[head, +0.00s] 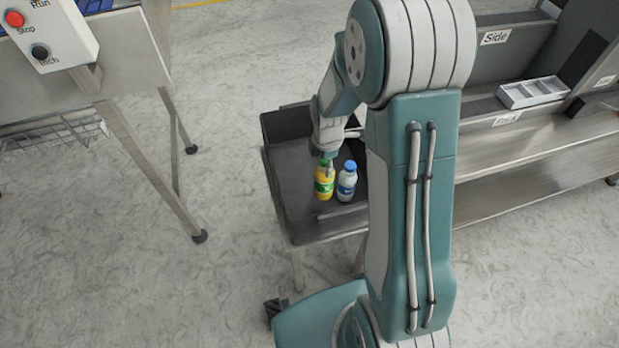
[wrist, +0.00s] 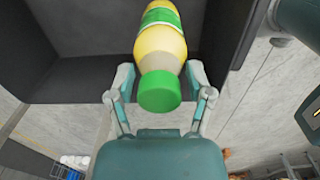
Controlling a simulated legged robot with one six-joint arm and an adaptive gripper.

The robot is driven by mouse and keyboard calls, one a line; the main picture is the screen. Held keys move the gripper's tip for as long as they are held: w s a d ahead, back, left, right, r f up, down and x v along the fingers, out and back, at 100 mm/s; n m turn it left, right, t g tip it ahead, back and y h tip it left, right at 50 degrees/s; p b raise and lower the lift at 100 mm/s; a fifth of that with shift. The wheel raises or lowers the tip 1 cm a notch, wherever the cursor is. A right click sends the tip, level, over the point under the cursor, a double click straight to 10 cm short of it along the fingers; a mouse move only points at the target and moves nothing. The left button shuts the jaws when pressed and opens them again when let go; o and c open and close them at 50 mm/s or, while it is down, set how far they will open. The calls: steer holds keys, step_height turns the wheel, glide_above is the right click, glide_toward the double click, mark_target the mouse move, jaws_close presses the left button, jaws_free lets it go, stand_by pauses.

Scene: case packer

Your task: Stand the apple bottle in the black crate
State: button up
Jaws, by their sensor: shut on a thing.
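The apple bottle, yellow with a green label and green cap, shows in the head view (head: 323,186) and, cap towards the camera, in the wrist view (wrist: 160,42). My gripper (head: 327,158) is shut on it near the cap; in the wrist view its fingers (wrist: 160,92) lie on either side of the neck. The bottle looks upright; whether its base touches anything is hidden.
A white bottle with a blue cap (head: 347,184) is close to the right of the apple bottle. A steel bench (head: 500,150) with a white divided tray (head: 532,92) is at right. A machine with a button box (head: 45,35) is at left, with clear floor between.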

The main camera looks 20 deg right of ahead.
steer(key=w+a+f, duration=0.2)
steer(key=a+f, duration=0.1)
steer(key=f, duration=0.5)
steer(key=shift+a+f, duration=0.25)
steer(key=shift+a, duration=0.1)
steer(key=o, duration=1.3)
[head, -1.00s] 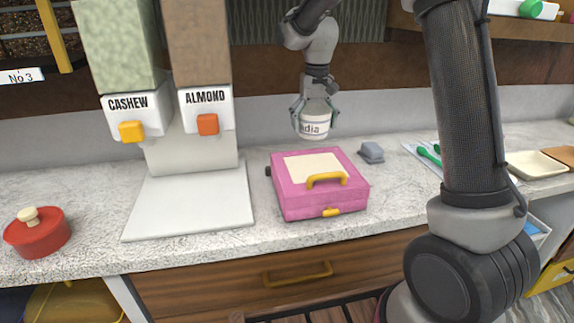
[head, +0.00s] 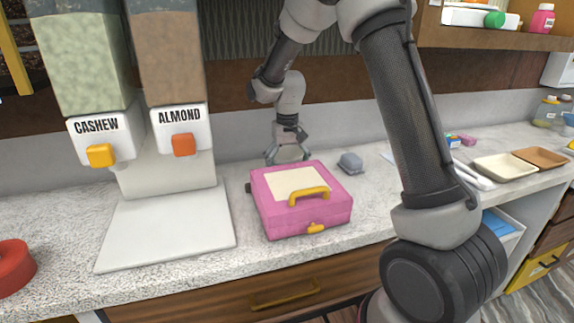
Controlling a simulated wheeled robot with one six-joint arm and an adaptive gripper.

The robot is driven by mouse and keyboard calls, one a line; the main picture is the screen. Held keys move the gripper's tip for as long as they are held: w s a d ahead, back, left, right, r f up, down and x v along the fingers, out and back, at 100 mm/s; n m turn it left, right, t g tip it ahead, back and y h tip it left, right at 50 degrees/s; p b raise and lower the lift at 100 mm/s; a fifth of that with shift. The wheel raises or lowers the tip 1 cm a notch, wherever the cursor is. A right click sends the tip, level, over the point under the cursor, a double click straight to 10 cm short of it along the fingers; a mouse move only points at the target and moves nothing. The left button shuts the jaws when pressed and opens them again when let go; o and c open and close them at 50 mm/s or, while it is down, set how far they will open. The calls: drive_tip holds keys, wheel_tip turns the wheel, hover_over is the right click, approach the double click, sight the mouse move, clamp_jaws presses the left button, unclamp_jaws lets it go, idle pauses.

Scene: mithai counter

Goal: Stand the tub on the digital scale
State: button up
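My gripper (head: 287,153) is low behind the pink box, with its fingers either side of the white tub (head: 290,155). Only a pale upper strip of the tub shows between the fingers. Its lower part and the fingertips are hidden by the box, so I cannot see what is under it. The fingers are spread about as wide as when they held the tub. I cannot make out the digital scale; a small grey object (head: 350,162) lies right of the gripper, but I cannot tell what it is.
The pink box (head: 262,212) with a yellow handle stands on the counter in front of my gripper. Cashew (head: 95,140) and almond (head: 180,132) dispensers stand to the left. A red pot (head: 14,268) is at the left edge. Trays (head: 505,168) lie to the right.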

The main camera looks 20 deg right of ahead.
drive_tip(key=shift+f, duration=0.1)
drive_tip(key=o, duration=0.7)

» **What you will do**:
Provide only the number of lines in the records containing the string "simulated".

» **Response to this task**:
2